▸ **Goal**:
Give the listing below again in full, exactly as written.

───── Material ─────

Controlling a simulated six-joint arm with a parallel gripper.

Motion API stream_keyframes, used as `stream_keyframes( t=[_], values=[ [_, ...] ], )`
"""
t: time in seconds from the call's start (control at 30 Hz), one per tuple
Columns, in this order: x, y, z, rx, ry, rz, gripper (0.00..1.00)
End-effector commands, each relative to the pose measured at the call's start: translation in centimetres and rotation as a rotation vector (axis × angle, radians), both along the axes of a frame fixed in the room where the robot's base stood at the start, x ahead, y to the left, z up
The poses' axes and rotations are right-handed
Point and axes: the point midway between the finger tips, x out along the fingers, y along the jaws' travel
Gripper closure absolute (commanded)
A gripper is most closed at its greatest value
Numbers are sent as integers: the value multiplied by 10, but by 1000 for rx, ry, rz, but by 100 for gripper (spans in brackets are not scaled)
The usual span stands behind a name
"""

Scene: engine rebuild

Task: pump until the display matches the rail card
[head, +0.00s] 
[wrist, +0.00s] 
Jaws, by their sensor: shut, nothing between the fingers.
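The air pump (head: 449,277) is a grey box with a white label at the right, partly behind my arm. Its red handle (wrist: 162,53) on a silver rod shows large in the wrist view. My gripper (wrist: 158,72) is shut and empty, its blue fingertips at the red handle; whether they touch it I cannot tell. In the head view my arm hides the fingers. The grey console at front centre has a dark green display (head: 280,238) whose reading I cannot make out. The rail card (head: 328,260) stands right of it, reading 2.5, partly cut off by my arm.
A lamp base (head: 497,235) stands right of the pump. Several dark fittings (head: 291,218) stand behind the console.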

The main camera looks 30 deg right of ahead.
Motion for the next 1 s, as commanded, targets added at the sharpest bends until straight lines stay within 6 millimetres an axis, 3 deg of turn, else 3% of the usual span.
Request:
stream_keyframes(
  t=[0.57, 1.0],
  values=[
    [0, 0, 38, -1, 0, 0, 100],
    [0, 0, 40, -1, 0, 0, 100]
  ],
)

─────

▸ **Complete answer**:
Controlling a simulated six-joint arm with a parallel gripper.

Motion API stream_keyframes, used as `stream_keyframes( t=[_], values=[ [_, ...] ], )`
"""
t: time in seconds from the call's start (control at 30 Hz), one per tuple
Columns, in this order: x, y, z, rx, ry, rz, gripper (0.00..1.00)
End-effector commands, each relative to the pose measured at the call's start: translation in centimetres and rotation as a rotation vector (axis × angle, radians), both along the axes of a frame fixed in the room where the robot's base stood at the start, x ahead, y to the left, z up
The poses' axes and rotations are right-handed
Point and axes: the point midway between the finger tips, x out along the fingers, y along the jaws' travel
Gripper closure absolute (commanded)
A gripper is most closed at its greatest value
Numbers are sent as integers: the value multiplied by 10, but by 1000 for rx, ry, rz, but by 100 for gripper (spans in brackets are not scaled)
The usual span stands behind a name
"""

Scene: engine rebuild

Task: pump until the display matches the rail card
[head, +0.00s] 
[wrist, +0.00s] 
Jaws, by their sensor: shut, nothing between the fingers.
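The air pump (head: 449,277) is a grey box with a white label at the right, partly behind my arm. Its red handle (wrist: 162,53) on a silver rod shows large in the wrist view. My gripper (wrist: 158,72) is shut and empty, its blue fingertips at the red handle; whether they touch it I cannot tell. In the head view my arm hides the fingers. The grey console at front centre has a dark green display (head: 280,238) whose reading I cannot make out. The rail card (head: 328,260) stands right of it, reading 2.5, partly cut off by my arm.
A lamp base (head: 497,235) stands right of the pump. Several dark fittings (head: 291,218) stand behind the console.

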The main camera looks 30 deg right of ahead.
Motion for the next 1 s, as commanded, targets added at the sharpest bends until straight lines stay within 6 millimetres an axis, 3 deg of turn, else 3% of the usual span.
Request:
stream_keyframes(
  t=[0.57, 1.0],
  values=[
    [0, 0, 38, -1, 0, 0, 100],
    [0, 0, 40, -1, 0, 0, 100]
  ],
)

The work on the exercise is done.